[Source: Parks & Recreation, by Richard J. Dolesh. Via: BNET]
The National Bureau of Economic Research, in a tortured bit of logic, declared in September that “the Recession is over.” Few observers of state and local economic conditions would agree, and the continuing cuts to the budgets of U.S. state park systems reflect the harsh reality that for the states, the recession is definitely not over. As state budget troubles continue, the outlook for most state park systems remains grim.
According to the recently released Biannual Fiscal Survey of the States of the National Governor’s Association and the National Association of State Budget Officers, revenues may have grown slightly in the past six months, but the lingering effects of the two worst years since the Great Depression have seriously compromised the ability of many states to provide traditional services to their citizens. The NGA report predicts states will continue to make budget cuts, including additional mid-stream cuts throughout FY 11, and asserts that to balance state budgets, states will either cut programs and services further or shift their costs to user fees or other sources of revenue.

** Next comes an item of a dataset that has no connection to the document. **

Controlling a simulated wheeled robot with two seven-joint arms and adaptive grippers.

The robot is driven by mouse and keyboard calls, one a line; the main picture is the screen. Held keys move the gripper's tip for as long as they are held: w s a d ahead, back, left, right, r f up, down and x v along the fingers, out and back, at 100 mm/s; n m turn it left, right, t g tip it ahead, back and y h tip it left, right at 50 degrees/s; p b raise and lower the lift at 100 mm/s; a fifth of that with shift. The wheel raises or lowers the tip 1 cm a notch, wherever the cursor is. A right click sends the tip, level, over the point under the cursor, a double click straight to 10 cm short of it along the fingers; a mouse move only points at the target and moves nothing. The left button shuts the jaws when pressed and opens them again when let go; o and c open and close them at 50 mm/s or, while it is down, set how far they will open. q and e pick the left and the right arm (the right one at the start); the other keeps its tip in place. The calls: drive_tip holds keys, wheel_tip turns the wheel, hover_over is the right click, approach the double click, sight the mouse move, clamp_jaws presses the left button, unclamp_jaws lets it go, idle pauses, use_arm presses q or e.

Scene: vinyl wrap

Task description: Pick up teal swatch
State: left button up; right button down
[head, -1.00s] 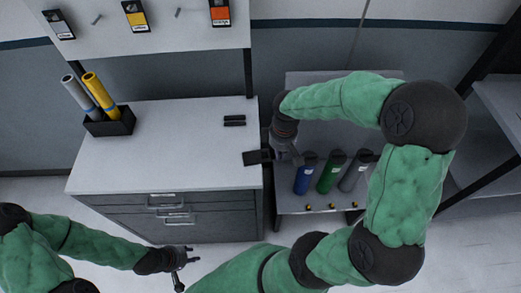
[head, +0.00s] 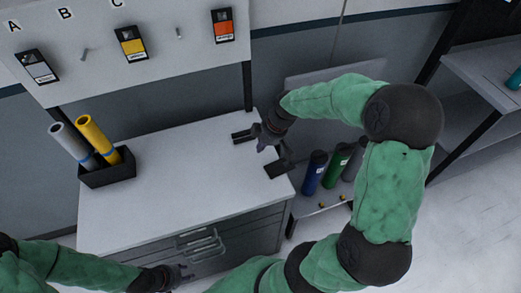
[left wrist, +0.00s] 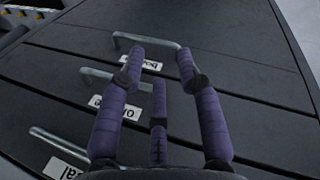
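No teal swatch is clearly visible. Three swatch cards hang on the wall board: a grey-white one (head: 37,67), a yellow one (head: 131,44) and an orange one (head: 223,26). My right gripper (head: 264,146) is over the right end of the grey cabinet top, beside small black pieces (head: 242,136) and a dark flat object (head: 279,171) at the edge; its fingers are too small to read. My left gripper (head: 184,275) is low before the cabinet. In the left wrist view its purple fingers (left wrist: 158,75) are spread and empty, facing labelled drawers with metal handles (left wrist: 145,42).
A black holder (head: 108,172) with grey and yellow rolls stands on the cabinet's left. Blue (head: 314,172) and green (head: 335,166) rolls stand on a lower shelf at right, partly behind my right arm. A teal item (head: 515,78) shows on the far-right shelf. The cabinet top's middle is clear.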

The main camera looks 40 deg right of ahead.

Less than Stimulating Double-Whammy
Compounding the stagnant state economies is the double-whammy of the loss of federal stimulus funds. According to NGA, the federal funding from the American Recovery and Reinvestment Act of 2009 that helped states pay teachers, fund state construction projects, and supplement law enforcement operations, increased the total federal share of states’ budgets from one quarter to one-third of their total budgets The stimulus ended January 1, and there is little sentiment in the U.S. Congress to provide additional bail-outs for the states and cities.
As if that were not enough, the near-term picture looks no better because many states are carrying huge debt loads from unfunded liabilities, such as pension obligations or debt service. California, Illinois, New Jersey, and New York top this list, but a number of other states are not far behind.

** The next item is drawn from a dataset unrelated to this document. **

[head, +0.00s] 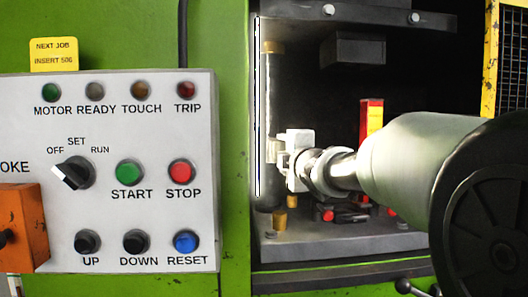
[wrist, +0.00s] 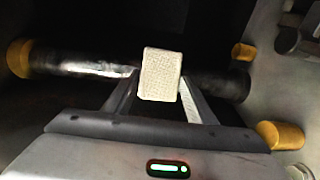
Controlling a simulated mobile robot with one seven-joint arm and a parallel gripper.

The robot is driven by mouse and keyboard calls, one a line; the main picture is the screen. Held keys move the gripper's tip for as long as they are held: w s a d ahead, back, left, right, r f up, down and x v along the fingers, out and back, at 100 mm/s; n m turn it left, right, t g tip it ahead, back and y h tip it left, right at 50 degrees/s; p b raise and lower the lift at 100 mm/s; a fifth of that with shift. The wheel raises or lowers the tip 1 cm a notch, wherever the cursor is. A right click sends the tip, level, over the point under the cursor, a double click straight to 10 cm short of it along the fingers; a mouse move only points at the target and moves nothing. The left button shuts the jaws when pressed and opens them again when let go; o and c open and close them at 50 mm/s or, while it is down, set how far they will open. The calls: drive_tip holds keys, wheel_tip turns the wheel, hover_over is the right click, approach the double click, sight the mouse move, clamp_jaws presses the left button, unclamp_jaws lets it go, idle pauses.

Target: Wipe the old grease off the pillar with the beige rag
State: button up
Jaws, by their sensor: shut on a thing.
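The pillar (head: 269,95) stands upright inside the press opening in the head view, with a brass collar at its top. Its lower part looks dark; I cannot tell grease from shadow. In the wrist view the pillar (wrist: 75,62) runs across the picture, dark with a shiny stretch left of the rag. The beige rag (wrist: 162,66) is a folded pad between my fingertips, in front of the pillar and seemingly against it. My gripper (head: 280,157) is shut on the rag at the pillar's middle height; it also shows in the wrist view (wrist: 158,85). The rag hides the pillar behind it.
A white control panel (head: 110,255) with buttons and a selector knob is left of the opening. A red and yellow block (head: 371,117) stands deeper inside. A dark block (head: 353,50) hangs above. A yellow mesh guard (head: 490,60) is at right.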

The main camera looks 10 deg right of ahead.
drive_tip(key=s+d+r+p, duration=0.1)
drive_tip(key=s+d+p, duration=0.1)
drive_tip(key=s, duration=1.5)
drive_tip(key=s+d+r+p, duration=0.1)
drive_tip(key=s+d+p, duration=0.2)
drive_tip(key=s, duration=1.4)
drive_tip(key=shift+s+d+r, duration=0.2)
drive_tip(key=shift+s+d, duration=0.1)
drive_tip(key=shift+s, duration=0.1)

The cumulative effect of the state budget troubles has damaged many state park systems. Arizona state parks are facing the abyss with the state legislature having wiped out nearly two-thirds of the state parks budget in the past several years, laying off state park workers and closing a number of state parks, with more on the block in the coming fiscal year. California’s governor last year proposed closing up to 220 of 279 state parks when the legislature could not pass the state budget. Though Arnold Schwarzenegger quickly backed down in the face of fierce public reaction, funding for the state parks hangs by a thread. The resounding rejection last November of Prop 21 in California, a ballot measure to create a new vehicle registration fee that would have been dedicated to the state park system, has left supporters chagrined and the future of California state parks deeply uncertain.
In New York, a budget agreement by the legislature and the governor reversed the planned closure of more than 100 state parks; but recently, its governor announced another state park closure due to continuing budget troubles. In the coming year, Nevada and Idaho may be looking at closing state parks. Illinois, New Jersey, and other states may not be far behind.
No More Magic Bullets
What was once unthinkable–the closure of state parks because of budget shortfalls–has rapidly become a reality in many states.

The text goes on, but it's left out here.